The United Kingdom was still adjusting to its post-imperial place in the world, clinging to the comfort blanket of the “Special Relationship” with the United States to disguise its diminished status. It was often derided as the “sick man” of Europe, beset by strikes. Europe was the “modern” alternative, an escape route from irrelevance.
The British flag was raised over the European Community’s headquarters on January 1,1973. But the honeymoon didn’t last. Within two years, a Labour government was demanding a renegotiation of the “pre-nup.”
Heath’s successor, the wily Harold Wilson, insisted his government had won “big and significant improvements on the previous terms.” And he called a referendum to approve the deal, allowing his Cabinet members to argue for or against as they wished. Sound familiar?
On that occasion, the British people voted by a large margin to sustain the marriage. A renewal of vows, if you like.
Cracks start to show
Enter Margaret Thatcher, and the birth of the term “Eurosceptic.” The daughter of a grocer from Grantham in eastern England — a place that voted heavily Thursday in favor of Brexit — she had an innate suspicion of all things European. And plenty of “Eurosceptic” Conservative MPs shared that suspicion.
Uniting Europe, she once said, was “a classic utopian project, a monument to the vanity of intellectuals, a program whose inevitable destiny is failure: only the scale of the final damage done is in doubt.”
Once again the marriage was on the rocks. Once again, Britain wanted better terms as the price of its membership. Thatcher seethed against plans for the ever-closer union — including a single currency and greater powers for the EU Commission and Parliament. “No, no, no,” she famously told the House of Commons in 1990.
Worse still, in Thatcher’s eyes, the architect of greater integration was a French socialist, Jacques Delors.
Tabloid newspaper “The Sun” chimed in with one of its most famous headlines: “Up Yours Delors.”
Divide deepens
Thatcher embodied and shaped much more than hostility to an “ever closer European union.” She was nationalistic, hostile to immigration, devoted to shrinking government.
As she campaigned to become Prime Minister in 1979, Thatcher stirred controversy on immigration by saying that, “People are really rather afraid that this country might be rather swamped by people with a different culture.” She held out the prospect of an end to immigration, though never delivered on it.
Deeply patriotic, she once said that “national pride offers people a genuine identity in a world of cardboard cut-outs.”
Her sentiments came roaring back into focus at the last European and British elections, when the UK Independence Party claimed Thatcher’s philosophical legacy.
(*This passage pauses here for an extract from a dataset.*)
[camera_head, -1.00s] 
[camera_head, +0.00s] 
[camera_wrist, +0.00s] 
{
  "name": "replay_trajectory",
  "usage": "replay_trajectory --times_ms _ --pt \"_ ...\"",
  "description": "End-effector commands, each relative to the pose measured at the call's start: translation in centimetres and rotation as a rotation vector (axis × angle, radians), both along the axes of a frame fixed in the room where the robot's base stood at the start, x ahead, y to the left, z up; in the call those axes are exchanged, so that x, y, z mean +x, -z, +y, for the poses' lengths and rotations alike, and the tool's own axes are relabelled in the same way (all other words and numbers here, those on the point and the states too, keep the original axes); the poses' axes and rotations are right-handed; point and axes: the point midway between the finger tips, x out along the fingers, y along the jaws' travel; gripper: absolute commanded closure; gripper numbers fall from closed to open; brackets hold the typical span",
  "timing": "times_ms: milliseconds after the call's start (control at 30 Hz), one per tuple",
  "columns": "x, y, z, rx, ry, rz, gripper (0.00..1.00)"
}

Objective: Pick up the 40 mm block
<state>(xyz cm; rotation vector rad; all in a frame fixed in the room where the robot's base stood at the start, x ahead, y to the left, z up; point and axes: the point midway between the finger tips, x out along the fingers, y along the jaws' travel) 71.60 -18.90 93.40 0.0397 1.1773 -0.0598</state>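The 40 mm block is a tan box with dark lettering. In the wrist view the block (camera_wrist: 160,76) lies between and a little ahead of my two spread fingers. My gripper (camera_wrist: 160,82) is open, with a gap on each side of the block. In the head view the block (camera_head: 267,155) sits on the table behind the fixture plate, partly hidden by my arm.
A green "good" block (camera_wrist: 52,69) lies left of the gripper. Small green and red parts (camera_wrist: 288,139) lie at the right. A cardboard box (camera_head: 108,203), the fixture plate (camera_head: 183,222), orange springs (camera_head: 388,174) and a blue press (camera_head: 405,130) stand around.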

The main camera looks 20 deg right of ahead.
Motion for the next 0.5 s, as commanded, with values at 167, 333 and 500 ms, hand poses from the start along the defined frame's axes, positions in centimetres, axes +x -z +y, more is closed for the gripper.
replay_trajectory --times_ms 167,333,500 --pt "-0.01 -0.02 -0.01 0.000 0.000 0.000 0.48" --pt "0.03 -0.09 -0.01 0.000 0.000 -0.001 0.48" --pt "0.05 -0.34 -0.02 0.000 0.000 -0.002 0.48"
UKIP leader Nigel Farage claimed that “on Europe — yes — we are the true inheritors of Thatcher.”
UKIP won 3.8 million votes at the 2015 election, riding a wave of popular resentment about immigration from within and beyond Europe. Those were 3.8 million reasons for the “establishment” to take notice of a growing insurgency and worry about the outcome of the referendum.
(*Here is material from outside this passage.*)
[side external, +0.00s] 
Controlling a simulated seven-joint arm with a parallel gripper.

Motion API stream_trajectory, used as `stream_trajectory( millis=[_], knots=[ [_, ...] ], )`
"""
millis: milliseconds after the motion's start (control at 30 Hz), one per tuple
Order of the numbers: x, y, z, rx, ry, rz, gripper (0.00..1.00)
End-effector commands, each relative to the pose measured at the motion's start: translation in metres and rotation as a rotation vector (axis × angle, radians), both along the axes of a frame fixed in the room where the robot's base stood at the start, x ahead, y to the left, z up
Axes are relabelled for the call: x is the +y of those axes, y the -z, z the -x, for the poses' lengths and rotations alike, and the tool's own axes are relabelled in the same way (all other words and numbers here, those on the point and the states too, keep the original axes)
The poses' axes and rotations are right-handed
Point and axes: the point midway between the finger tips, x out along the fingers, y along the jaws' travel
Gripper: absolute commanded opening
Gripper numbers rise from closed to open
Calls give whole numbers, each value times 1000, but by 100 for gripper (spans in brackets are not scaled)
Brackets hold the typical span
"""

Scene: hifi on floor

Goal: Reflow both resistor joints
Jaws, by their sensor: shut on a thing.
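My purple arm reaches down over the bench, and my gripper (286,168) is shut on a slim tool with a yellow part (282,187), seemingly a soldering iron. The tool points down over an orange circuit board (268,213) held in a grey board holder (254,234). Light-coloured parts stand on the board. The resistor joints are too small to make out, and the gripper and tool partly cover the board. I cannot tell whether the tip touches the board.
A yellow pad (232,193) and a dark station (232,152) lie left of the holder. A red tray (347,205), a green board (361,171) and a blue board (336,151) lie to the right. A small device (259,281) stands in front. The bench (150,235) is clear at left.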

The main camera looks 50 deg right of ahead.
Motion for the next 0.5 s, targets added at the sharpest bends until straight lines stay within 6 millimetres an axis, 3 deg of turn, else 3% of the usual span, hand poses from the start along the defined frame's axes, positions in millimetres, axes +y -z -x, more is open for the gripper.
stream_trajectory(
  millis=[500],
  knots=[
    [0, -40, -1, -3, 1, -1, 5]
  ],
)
As Marcus Roberts at the polling group YouGov puts it, a sequence of elections in the UK had shown that “the gap between the metropolitan, cosmopolitan, middle-class voters and working-class social conservatives has now grown so great that it simply cannot be ignored.”
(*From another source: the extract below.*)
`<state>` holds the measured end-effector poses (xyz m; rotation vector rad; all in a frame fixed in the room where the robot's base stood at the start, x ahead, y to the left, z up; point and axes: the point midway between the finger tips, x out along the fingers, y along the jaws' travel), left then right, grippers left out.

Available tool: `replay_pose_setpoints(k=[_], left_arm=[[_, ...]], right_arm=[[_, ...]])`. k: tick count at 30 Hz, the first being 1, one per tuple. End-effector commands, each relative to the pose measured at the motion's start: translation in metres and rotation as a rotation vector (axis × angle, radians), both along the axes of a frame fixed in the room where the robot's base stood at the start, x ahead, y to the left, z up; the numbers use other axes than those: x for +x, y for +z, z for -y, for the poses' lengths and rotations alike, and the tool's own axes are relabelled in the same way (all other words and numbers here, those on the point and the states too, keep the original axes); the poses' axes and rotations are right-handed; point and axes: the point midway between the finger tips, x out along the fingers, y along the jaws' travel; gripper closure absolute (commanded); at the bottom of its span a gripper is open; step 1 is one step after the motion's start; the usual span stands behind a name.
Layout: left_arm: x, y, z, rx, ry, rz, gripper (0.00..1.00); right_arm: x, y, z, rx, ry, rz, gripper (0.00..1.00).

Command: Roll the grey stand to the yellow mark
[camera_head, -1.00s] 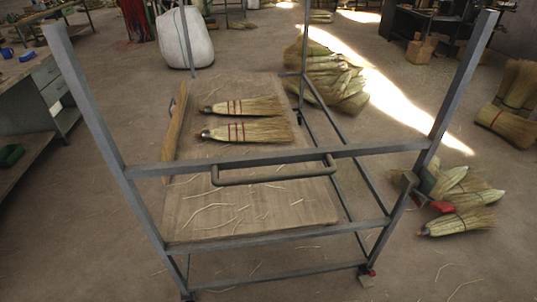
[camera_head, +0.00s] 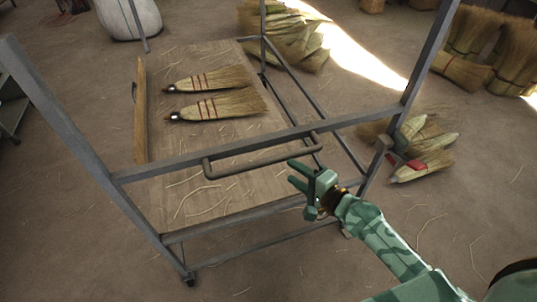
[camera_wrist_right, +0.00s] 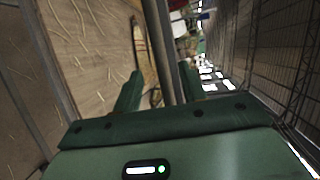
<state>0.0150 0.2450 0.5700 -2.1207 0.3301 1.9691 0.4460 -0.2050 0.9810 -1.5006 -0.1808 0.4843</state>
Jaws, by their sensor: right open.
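The grey stand (camera_head: 330,122) is a metal frame with tall posts, a wooden board shelf (camera_head: 232,190) and a handle (camera_head: 262,162) on its near bar. My right gripper (camera_head: 297,174) is open in the head view, close to the right end of the handle, its fingers pointing left. In the right wrist view, a grey bar (camera_wrist_right: 157,35) runs up between the two open fingers; I cannot tell whether they touch it. The yellow mark is not visible in these frames. My left gripper is not in view.
Brooms (camera_head: 425,160) lie on the floor right of the stand, with a broom pile (camera_head: 285,40) behind. A white sack (camera_head: 128,18) stands at the back left. The near floor at left is clear.

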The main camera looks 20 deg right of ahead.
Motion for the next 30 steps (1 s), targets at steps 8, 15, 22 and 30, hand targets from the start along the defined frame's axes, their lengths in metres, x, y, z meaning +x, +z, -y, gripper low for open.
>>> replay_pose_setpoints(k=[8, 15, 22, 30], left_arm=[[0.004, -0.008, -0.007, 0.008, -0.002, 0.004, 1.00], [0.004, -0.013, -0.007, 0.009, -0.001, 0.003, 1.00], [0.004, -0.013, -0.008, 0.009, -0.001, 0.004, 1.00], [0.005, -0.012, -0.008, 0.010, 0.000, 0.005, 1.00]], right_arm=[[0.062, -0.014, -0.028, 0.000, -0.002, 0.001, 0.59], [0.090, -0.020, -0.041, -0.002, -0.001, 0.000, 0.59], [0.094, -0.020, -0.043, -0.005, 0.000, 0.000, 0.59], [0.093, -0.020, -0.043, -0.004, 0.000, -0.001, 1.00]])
And not just working-class social conservatives.
Britain calls in the lawyers
Across England, the people of the “shires,” as the rural counties are known, voted heavily for “Leave.” Many were long-standing opponents of the European project, fed up with the interfering “Eurocrat” elite, drinking in the articles of one Boris Johnson when he was the Daily Telegraph’s reporter in Brussels, mocking intrusive EU regulations about jam jars and fruit-size (even if those regulations were often and wilfully mis-reported.)
Others were reluctant Europeans, but antagonized by the stumblings of the European Union in dealing with the migration crisis and worried by the impact of free movement across the EU on already stretched welfare services.
My 85-year old father was among them.
So exactly 41 years after voting in favor of the UK to remain part of Europe, he entered a polling station in rural Suffolk and voted Leave.